• [INSTRUCTION]: Could you copy every line from the material below in which "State" appears?

Robot episode rows
★ ★ ★ ★ ★

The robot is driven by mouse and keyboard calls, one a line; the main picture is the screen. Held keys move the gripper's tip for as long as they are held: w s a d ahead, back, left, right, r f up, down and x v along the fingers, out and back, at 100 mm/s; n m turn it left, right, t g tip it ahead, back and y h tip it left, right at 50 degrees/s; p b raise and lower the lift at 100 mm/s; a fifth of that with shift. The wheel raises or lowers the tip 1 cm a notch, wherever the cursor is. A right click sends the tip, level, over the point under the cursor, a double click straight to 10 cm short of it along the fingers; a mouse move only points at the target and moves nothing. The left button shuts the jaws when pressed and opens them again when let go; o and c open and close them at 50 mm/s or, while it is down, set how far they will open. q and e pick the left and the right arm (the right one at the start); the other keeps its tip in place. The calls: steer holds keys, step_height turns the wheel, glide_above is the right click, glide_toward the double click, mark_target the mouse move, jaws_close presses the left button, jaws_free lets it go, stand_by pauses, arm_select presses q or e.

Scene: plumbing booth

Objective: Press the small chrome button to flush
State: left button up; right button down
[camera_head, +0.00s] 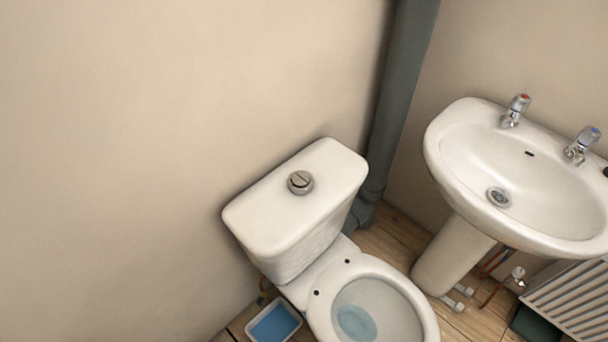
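A round chrome flush button (300,182) sits on the middle of the white cistern lid (334,160). A line divides its top into two parts. The cistern belongs to a white toilet whose open bowl (375,308) shows water inside, at the bottom of the head view. Nothing covers the button. Neither of my grippers is in the head view.
A white pedestal sink (455,155) with two chrome taps stands at the right. A grey pipe (400,95) runs down the corner behind the cistern. A blue tray (273,324) lies on the floor left of the bowl. A radiator (570,300) is at lower right.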

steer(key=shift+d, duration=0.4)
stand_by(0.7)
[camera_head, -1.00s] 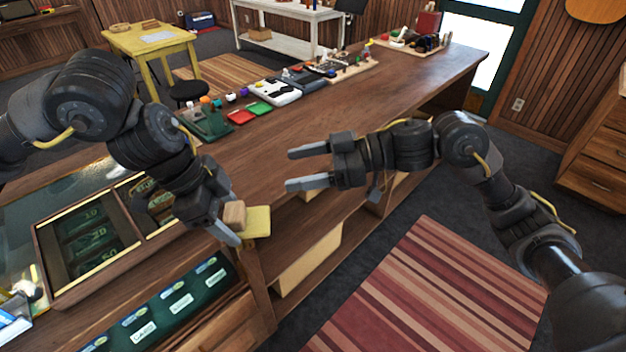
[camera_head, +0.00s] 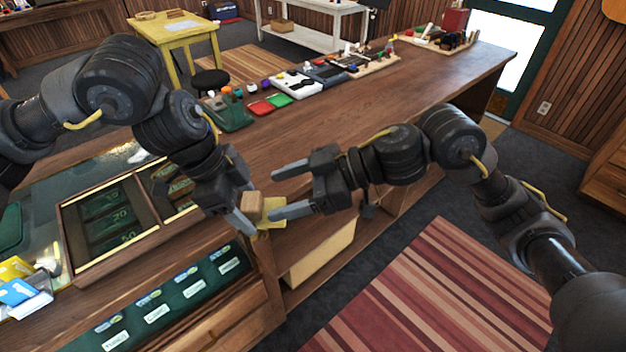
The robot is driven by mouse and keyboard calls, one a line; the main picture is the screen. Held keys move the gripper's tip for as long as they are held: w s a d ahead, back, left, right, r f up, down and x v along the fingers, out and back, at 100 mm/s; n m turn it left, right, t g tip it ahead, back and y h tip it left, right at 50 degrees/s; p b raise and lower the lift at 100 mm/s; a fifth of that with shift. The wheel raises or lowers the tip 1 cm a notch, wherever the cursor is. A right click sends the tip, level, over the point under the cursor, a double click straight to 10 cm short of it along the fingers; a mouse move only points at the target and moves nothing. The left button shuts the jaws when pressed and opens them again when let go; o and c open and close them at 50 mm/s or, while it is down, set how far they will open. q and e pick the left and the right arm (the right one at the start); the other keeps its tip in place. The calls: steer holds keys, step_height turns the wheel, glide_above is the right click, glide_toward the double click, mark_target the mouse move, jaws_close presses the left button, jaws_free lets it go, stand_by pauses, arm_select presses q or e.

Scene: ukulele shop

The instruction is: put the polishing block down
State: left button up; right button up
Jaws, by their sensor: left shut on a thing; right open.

★ ★ ★ ★ ★

• [OUTPUT BELOW]:
State: left button up; right button down
State: left button up; right button up

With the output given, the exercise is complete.